A conceptual model for spatially regulating debris flow materials and energy by cascading check dams based on flume experiments

Debris flows are associated with large amounts of sediment transport and dramatic energy shift, which seriously threatens the safety of human lives and infrastructure along their paths. Check dams, especially cascading check dams, can effectively mitigate debris flow hazards. However, how the solid material and energy of debris flows are regulated by the spatial distribution of cascading check dams is unclear. In this study, flume experiments were conducted to analyze the effects of different spacings and numbers of check dams on the material transport and energy regulation of debris flows.
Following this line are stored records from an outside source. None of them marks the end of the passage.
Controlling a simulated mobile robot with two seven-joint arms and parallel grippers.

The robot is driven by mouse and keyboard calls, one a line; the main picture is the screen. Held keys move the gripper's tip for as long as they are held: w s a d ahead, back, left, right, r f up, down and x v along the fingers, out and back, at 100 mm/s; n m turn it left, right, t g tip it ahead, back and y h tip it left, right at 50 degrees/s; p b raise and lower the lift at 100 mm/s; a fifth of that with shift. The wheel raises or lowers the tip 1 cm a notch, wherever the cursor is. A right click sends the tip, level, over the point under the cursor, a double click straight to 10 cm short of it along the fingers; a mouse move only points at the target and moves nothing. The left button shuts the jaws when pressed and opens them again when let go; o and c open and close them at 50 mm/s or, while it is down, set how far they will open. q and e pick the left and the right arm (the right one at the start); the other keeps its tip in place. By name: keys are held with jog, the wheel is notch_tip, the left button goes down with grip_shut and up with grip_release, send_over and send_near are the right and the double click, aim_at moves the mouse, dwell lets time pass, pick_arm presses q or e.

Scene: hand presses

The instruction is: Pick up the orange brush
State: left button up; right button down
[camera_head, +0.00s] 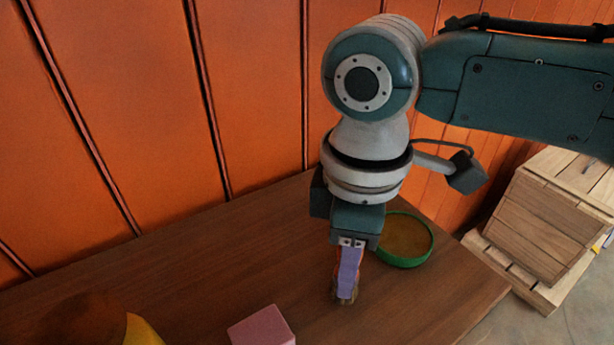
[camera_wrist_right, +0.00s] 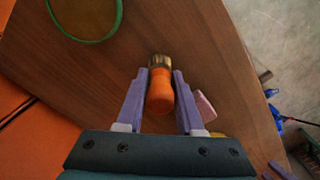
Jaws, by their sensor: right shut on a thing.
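The orange brush (camera_wrist_right: 160,92) shows in the right wrist view between the two purple fingers of my right gripper (camera_wrist_right: 160,88). Its handle is orange and its far end is a brownish-gold tip. In the head view my right gripper (camera_head: 349,265) points down at the table and is shut on the brush. There the fingers hide most of the brush, with a thin orange edge beside them and the brownish end (camera_head: 345,294) below. I cannot tell whether that end touches the table.
A green-rimmed round dish (camera_head: 429,254) stands on the wooden table (camera_head: 215,270) just right of my right gripper. A pink block (camera_head: 262,327) lies at the front. A brown and yellow thing (camera_head: 140,331) is at front left. Wooden crates (camera_head: 550,225) stand beyond the table's right edge.

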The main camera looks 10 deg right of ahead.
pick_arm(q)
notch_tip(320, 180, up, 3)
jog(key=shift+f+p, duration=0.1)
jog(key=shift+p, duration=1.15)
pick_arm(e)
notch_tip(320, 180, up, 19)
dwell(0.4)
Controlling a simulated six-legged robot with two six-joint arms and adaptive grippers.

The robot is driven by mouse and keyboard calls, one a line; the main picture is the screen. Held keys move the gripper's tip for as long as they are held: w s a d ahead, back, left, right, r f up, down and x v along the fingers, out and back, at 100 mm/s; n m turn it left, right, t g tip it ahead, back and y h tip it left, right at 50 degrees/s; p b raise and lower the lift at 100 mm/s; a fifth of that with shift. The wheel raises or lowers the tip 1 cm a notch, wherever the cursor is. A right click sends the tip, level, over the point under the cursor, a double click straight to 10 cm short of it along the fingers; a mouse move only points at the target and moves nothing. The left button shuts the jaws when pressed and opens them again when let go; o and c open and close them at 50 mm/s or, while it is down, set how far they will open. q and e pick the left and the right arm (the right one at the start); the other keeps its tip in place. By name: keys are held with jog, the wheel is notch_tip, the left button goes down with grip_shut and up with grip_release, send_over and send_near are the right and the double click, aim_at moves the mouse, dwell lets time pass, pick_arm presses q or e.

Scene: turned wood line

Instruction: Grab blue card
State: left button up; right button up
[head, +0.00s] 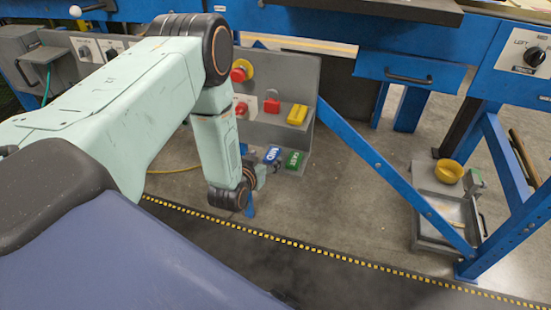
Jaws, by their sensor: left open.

Changes in the functional parameters regulating debris flows, such as the trapping efficiency, kinetic energy attenuation rate, potential energy storage ratio and total energy loss ratio, were revealed for cascading check dams. Both the trapping efficiency and kinetic energy attenuation rate increased with increasing dam number, reaching maximum values of 0.88 and 0.94, respectively. Furthermore, the relationship between the functional parameters regulating the debris flow and the relative height difference along the channel were effectively described by an exponential function. Finally, a conceptual model was established to spatially regulate the sediment distribution and energy dissipation of debris flows by cascading check dams, and a relative height difference of 7.25 was the critical maximum empirical value for effective regulation of the debris flow models in this experiment.